Instruction: Below is a listing to write out in full, exactly as given, without its pictures.
begin
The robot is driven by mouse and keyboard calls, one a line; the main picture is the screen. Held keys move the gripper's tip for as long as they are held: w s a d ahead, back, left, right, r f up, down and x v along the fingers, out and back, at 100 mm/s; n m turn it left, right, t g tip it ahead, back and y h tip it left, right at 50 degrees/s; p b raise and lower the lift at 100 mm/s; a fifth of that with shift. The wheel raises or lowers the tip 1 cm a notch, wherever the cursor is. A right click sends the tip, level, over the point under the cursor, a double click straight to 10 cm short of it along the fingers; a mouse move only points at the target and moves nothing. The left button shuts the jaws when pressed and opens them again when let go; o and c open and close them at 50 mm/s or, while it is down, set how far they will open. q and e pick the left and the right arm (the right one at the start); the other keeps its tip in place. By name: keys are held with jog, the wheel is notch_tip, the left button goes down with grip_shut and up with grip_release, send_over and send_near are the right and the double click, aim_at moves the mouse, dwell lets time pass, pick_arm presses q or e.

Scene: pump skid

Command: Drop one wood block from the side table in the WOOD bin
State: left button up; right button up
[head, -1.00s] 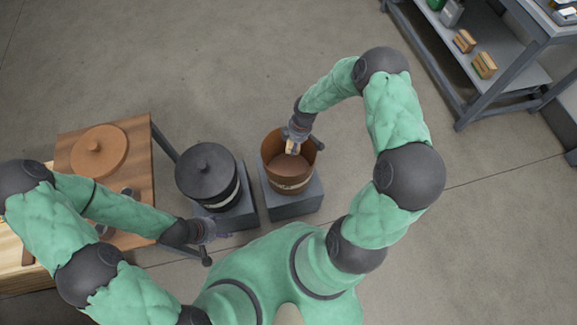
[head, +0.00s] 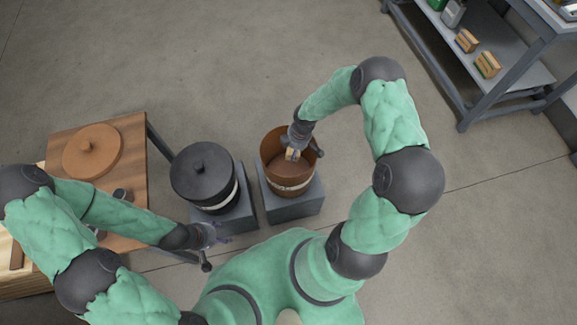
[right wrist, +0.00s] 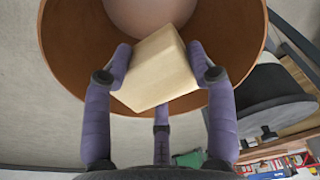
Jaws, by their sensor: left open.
end
Answer below:
The robot is driven by mouse and keyboard calls, one a line; the main picture is the screen. Held keys move the gripper's tip for as long as they are held: w s a d ahead, back, left, right, r f up, down and x v along the fingers, out and back, at 100 mm/s; n m turn it left, right, t g tip it ahead, back and y h tip it left, right at 50 degrees/s; p b raise and lower the lift at 100 mm/s; a fifth of that with shift. The wheel raises or lowers the tip 1 cm a notch, wherever the cursor is. A right click sends the tip, level, over the point under the cursor, a double click straight to 10 cm short of it along the fingers; a mouse move only points at the target and moves nothing. The left button shuts the jaws when pressed and opens them again when let go; o and c open and close them at 50 mm/s or, while it is down, set how far they will open. q and e pick the left and the right arm (the right one at the start); the other keeps its tip in place. By name: keys are held with jog, the wheel is notch_tip, the left button goes down with grip_shut and up with grip_release, send_over and send_near are the right and the double click, aim_at moves the mouse, dwell lets time pass, pick_arm presses q or e.

Scene: pump skid

Command: Drop one wood block from the side table in the WOOD bin
State: left button up; right button up
[head, -1.00s] 
[head, +0.00s] 
[right wrist, +0.00s] 
Jaws, by their sensor: left open.

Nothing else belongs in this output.